EXERCISE:
Return, exactly as written, the run of lines that begins at the line containing "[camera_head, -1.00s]" and ends at the line containing "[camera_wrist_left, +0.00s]". Nothing outside that run belongs in the answer.

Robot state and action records
┌────────
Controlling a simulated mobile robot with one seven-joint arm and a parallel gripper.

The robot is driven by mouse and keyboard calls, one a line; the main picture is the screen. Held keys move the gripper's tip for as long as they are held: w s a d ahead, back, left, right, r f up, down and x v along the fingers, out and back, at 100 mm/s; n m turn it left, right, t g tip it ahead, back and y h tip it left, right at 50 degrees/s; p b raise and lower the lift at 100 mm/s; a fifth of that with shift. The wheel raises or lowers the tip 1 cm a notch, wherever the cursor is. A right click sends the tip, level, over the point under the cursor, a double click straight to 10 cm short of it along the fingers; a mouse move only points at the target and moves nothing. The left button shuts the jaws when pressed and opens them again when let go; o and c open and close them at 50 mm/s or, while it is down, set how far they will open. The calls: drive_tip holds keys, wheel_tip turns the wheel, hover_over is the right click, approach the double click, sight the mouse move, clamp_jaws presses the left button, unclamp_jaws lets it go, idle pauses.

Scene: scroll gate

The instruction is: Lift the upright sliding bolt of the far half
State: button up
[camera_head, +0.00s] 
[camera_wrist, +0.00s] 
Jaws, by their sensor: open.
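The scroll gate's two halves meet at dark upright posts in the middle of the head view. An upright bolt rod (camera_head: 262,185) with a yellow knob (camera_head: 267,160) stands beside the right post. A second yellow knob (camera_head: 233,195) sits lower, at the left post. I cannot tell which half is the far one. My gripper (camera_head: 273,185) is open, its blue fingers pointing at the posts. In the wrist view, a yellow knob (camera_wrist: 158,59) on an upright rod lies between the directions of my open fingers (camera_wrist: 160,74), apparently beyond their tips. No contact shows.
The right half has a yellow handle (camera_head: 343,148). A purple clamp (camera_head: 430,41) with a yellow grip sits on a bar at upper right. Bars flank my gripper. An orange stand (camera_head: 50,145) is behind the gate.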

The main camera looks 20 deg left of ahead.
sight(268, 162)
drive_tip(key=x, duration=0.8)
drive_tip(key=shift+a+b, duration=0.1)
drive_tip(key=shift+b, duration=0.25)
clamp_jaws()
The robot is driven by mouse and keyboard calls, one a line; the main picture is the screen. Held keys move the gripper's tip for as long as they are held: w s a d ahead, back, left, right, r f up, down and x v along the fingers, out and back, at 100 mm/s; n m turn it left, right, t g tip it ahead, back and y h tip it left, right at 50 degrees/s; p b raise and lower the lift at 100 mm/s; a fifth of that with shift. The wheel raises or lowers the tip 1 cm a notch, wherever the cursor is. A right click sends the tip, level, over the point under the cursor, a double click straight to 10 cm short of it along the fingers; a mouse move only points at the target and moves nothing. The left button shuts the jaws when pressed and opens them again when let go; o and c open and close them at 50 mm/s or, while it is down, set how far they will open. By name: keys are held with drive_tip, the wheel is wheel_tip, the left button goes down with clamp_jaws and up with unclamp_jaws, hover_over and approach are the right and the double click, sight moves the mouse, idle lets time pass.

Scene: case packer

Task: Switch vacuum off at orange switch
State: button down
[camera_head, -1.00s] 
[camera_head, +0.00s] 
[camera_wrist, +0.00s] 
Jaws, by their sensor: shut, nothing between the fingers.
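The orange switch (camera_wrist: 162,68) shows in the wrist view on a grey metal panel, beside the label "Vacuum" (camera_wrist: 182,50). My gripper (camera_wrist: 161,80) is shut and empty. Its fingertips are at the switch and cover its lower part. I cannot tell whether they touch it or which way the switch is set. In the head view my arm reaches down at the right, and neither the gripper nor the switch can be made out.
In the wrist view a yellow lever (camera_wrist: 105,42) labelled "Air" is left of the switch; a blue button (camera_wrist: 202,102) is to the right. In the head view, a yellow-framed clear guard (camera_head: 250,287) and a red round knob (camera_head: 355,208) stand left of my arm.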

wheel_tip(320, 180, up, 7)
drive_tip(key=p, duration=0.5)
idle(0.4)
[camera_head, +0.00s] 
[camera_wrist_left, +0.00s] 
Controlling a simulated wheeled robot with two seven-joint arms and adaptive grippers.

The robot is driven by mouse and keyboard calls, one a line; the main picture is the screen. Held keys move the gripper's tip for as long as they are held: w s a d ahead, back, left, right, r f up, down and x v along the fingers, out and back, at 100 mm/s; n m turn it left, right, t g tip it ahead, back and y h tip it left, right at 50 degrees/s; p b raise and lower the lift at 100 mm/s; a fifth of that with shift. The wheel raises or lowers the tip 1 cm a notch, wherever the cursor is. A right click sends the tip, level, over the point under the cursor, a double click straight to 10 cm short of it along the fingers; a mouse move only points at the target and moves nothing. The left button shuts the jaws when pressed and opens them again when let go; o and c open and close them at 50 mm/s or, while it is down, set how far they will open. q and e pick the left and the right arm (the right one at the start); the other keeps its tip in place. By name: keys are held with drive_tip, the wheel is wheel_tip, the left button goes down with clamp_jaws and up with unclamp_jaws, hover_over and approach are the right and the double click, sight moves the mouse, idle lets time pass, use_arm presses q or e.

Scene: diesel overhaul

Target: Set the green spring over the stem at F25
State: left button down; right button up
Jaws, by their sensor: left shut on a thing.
└────────
EXPECTED OUTPUT:
[camera_head, -1.00s] 
[camera_head, +0.00s] 
[camera_wrist, +0.00s] 
Jaws, by their sensor: shut, nothing between the fingers.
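The orange switch (camera_wrist: 162,68) shows in the wrist view on a grey metal panel, beside the label "Vacuum" (camera_wrist: 182,50). My gripper (camera_wrist: 161,80) is shut and empty. Its fingertips are at the switch and cover its lower part. I cannot tell whether they touch it or which way the switch is set. In the head view my arm reaches down at the right, and neither the gripper nor the switch can be made out.
In the wrist view a yellow lever (camera_wrist: 105,42) labelled "Air" is left of the switch; a blue button (camera_wrist: 202,102) is to the right. In the head view, a yellow-framed clear guard (camera_head: 250,287) and a red round knob (camera_head: 355,208) stand left of my arm.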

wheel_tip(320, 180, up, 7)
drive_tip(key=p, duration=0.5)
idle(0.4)
[camera_head, +0.00s] 
[camera_wrist_left, +0.00s] 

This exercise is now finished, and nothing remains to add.